The release of payroll checks for the Department of Education when funds were not available was apparently the result of failure of Finance in checking the account balance mainly due to the software problem. The problem was introduced by human error due to manual processing.
Witnesses differed on the matter of whether the promotion to fill the Chief of Police position was on an "acting" basis and would be subject to the usual advertising requirements before it was filled permanently, or whether it was a permanent appointment somehow exempted from those requirements. Despite a communication from the Secretary of Department of Justice saying that the appointment was a permanent appointment witnesses said that isn't the case. The committee is seeking further clarification from the Executive Branch on that matter.
At the Office of the National Archives the budget overrun comes from the fact that the Director took payment in lieu of annual leave he had accumulated as Assistant Secretary for Social Affairs.

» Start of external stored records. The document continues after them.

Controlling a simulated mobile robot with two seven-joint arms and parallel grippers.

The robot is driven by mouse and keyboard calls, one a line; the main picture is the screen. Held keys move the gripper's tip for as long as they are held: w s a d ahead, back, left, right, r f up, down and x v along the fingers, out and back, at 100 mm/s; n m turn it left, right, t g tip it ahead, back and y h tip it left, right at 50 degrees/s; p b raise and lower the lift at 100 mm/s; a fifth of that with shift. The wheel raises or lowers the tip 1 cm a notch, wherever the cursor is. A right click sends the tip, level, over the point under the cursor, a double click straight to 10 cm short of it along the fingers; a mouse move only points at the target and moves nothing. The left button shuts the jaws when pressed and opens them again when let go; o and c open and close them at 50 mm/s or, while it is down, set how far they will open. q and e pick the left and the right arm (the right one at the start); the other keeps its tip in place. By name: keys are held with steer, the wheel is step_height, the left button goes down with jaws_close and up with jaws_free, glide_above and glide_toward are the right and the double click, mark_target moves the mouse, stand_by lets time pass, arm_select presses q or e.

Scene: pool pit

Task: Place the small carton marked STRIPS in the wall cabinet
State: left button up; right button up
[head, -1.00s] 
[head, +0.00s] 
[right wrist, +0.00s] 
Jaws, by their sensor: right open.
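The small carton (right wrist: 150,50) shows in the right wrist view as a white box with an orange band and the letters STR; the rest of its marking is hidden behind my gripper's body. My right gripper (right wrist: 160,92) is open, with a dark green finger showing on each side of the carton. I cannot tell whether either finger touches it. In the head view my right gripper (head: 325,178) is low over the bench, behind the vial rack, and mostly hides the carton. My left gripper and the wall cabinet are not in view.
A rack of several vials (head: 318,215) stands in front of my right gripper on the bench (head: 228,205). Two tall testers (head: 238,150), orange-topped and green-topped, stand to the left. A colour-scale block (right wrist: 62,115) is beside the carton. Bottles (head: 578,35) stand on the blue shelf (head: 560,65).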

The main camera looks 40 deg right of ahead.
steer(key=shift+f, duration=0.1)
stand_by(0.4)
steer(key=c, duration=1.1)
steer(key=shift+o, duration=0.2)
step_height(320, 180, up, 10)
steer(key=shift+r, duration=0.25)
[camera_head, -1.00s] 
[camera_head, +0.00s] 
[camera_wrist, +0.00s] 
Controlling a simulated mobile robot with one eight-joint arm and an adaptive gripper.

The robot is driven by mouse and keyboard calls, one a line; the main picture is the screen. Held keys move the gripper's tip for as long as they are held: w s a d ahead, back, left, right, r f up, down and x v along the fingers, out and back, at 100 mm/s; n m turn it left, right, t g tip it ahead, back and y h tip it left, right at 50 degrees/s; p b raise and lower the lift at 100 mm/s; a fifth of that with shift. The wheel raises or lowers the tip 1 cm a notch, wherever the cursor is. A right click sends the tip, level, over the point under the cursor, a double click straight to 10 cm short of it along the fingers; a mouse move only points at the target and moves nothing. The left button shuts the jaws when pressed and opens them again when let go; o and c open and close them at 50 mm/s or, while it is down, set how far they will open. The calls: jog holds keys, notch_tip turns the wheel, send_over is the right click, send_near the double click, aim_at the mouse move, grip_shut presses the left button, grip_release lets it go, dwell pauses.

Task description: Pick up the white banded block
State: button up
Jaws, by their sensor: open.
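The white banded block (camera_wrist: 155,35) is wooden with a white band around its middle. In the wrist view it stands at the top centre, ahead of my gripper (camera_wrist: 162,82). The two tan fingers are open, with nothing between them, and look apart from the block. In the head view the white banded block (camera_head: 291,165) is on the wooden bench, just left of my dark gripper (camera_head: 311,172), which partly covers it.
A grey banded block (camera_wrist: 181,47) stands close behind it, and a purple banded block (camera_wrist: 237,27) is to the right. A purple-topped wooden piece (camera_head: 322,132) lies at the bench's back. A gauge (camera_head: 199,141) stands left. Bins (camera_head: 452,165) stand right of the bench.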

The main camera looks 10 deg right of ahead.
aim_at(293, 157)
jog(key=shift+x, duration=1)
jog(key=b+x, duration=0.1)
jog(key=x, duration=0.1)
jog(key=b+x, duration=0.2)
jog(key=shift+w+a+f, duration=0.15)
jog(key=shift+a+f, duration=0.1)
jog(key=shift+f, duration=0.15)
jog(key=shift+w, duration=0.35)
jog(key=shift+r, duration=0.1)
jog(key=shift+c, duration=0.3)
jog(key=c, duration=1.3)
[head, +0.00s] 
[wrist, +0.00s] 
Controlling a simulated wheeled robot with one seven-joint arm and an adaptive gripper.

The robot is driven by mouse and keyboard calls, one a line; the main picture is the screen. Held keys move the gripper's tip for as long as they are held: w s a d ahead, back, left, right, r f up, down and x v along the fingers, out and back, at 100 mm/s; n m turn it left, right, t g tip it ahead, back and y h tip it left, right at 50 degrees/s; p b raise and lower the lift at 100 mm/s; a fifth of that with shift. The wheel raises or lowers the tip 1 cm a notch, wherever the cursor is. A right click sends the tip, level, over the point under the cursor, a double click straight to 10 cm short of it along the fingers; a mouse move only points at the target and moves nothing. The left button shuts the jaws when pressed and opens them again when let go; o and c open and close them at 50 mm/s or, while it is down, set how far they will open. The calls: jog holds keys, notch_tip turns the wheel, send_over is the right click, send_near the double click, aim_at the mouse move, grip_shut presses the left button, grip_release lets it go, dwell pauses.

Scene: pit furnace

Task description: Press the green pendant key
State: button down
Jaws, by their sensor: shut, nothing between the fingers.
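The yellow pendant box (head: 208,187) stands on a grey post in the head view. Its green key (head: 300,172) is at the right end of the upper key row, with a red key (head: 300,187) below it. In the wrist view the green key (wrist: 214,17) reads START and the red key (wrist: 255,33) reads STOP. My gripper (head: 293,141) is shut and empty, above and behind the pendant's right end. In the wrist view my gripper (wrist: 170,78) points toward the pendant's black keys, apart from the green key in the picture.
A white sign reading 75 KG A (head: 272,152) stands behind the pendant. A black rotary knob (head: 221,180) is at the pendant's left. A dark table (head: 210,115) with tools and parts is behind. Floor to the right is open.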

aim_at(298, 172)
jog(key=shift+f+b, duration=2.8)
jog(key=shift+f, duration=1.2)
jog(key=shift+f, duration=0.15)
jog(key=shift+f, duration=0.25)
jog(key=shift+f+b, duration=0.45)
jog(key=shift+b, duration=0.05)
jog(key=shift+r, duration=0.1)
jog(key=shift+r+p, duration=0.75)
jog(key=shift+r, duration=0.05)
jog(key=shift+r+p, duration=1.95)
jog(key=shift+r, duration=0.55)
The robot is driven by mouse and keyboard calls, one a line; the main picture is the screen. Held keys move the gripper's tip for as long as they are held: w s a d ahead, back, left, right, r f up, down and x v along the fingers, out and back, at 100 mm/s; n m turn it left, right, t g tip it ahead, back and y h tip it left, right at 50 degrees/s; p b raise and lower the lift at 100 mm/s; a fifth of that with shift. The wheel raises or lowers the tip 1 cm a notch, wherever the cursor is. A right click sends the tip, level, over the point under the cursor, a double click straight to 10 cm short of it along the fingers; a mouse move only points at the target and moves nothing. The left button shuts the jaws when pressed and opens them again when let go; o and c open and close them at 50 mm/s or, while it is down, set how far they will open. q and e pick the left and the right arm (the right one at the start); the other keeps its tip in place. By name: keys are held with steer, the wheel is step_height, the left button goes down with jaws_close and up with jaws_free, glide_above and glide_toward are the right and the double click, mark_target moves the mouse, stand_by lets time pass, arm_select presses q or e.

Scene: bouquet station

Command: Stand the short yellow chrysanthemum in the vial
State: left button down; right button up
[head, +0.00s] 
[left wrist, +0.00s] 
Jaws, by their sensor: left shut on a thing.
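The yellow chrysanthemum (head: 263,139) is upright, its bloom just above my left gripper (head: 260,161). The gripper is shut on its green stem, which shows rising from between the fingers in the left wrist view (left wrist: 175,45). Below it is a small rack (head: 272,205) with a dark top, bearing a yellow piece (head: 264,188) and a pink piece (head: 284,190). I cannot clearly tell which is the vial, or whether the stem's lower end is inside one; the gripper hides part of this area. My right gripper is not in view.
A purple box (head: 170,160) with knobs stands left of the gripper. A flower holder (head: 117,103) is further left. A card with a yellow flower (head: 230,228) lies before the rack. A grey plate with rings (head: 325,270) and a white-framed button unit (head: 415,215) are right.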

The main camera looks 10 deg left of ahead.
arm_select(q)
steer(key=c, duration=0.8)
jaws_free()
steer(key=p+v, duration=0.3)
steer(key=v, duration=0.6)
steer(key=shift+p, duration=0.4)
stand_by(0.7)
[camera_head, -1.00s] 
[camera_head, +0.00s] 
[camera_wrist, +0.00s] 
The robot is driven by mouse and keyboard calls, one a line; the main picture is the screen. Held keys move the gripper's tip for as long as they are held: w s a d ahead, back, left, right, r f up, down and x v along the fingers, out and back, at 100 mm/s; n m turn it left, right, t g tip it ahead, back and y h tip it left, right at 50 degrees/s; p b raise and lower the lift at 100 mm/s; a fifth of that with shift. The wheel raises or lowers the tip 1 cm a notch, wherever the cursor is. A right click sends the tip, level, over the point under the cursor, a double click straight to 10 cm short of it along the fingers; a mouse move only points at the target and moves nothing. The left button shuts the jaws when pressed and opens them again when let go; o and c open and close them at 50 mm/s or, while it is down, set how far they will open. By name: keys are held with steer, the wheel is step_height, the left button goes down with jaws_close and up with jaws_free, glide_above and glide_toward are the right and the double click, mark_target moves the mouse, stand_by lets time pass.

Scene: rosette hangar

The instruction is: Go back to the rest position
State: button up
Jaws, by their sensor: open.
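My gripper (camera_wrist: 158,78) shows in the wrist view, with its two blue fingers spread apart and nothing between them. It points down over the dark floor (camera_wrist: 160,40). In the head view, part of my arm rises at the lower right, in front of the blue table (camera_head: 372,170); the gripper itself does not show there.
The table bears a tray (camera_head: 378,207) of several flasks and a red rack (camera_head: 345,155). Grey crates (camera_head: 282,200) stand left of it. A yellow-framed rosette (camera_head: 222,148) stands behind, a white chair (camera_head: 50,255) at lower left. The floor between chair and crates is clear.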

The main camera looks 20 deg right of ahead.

Departments appear also to be spending funds from a number foreign grants that have not been properly approved by Congress. There is confusion over which grants require Congressional approval, and whether that approval should take place before a grant application is submitted or after a grant has been awarded. Witnesses said that there was no consistent approach to the issue across the Government departments. The committee said that it was apparent that the status of grant awards is not adequately communicated to all government stakeholders.
The committee made no recommendations saying that it would await the outcome of the ongoing ONPA audit on the matter before determining what further action would be appropriate.